When I was in fifth grade, our class got to try out for the school chorus. All but three kids were selected. Yup. The three not chosen were myself and two boys who didn’t want to be in it anyway. It stung because I DID want to be in the choir. How bad could I be that I was the ONLY girl not chosen? I guess pretty bad.
But what a great kick in the butt it was for me. In sixth grade, anyone that signed up could be in choir and you can bet I signed up immediately. I continued to be in choir for seventh and eighth grade and all the way through high school and college. Eventually, I wasn’t just in the choir because they had to let me in but because I actually could read the notes and sing on key. I had the exciting opportunity to sing Carmina Burana with a collegiate choir and the Annapolis Symphony Orchestra. I never became a great singer but I held my own and to this day I enjoy singing in my church choir.
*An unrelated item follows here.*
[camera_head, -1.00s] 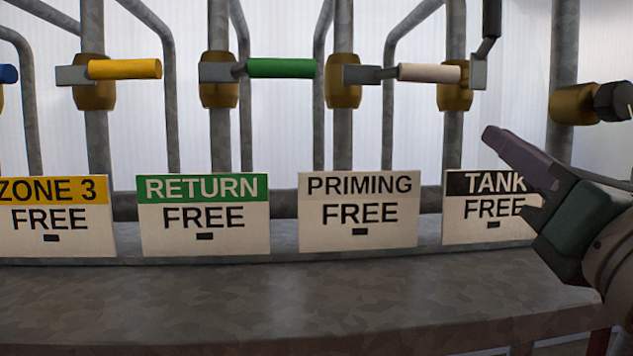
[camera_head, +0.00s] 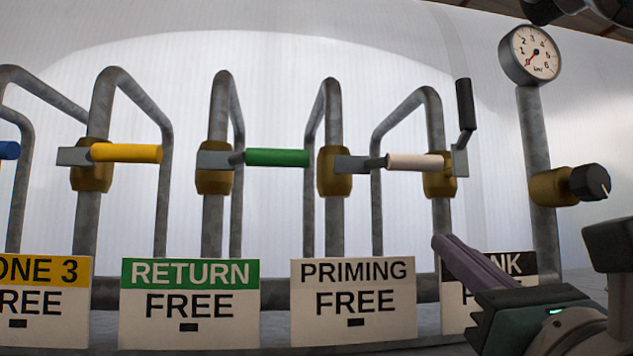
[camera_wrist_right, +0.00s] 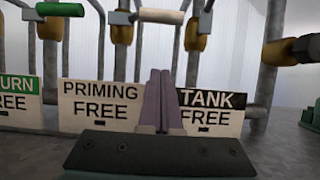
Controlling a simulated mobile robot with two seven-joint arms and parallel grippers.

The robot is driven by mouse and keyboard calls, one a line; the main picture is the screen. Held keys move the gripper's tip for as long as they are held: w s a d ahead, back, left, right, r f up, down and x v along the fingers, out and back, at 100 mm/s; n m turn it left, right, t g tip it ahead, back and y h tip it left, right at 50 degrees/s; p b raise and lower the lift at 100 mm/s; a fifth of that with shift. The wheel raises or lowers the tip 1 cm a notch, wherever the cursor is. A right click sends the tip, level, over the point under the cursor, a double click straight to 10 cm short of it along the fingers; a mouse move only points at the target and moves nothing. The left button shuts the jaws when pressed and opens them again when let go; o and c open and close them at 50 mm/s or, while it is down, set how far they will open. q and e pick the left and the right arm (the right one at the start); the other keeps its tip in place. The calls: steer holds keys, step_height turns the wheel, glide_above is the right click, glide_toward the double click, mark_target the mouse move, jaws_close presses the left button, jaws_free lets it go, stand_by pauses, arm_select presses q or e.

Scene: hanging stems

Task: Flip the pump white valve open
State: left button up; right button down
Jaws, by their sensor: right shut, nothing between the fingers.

The moral of the lesson isn’t just that I have a hard head and don’t like to hear “no” – although that is true too!
That 5th grade choir director’s rejection gave me the motivation to prove her wrong.
One of the biggest blows in my professional career was a proposal I wrote in response to a RFP that was designed for my company to win and we lost. Our company was liked enough by the customer that they wrote an RFP easy for us to win. We had the past performance and the expertise to do the job better than anyone else.
We lost because I didn’t know how to write a decent proposal. The contract was worth more than $1M and at the time my revenue was probably in the 100K range. It was a big deal I lost and that rejection was the kick in the pants I needed to admit my flaws and get the education I needed to write better proposals.
Rejection is humbling.
And we need it. Some of the best things happened in my personal and business life after rejection.
Ever see a forest a few months after a fire? The regrowth is green and lush and feeds the wildlife much better than before the fire. The pain of the fire is difficult, like the rejection we receive, but the growth it spurs afterwards is well worth the pain.
Rejection likely occurred because you became complacent or over-estimated your abilities.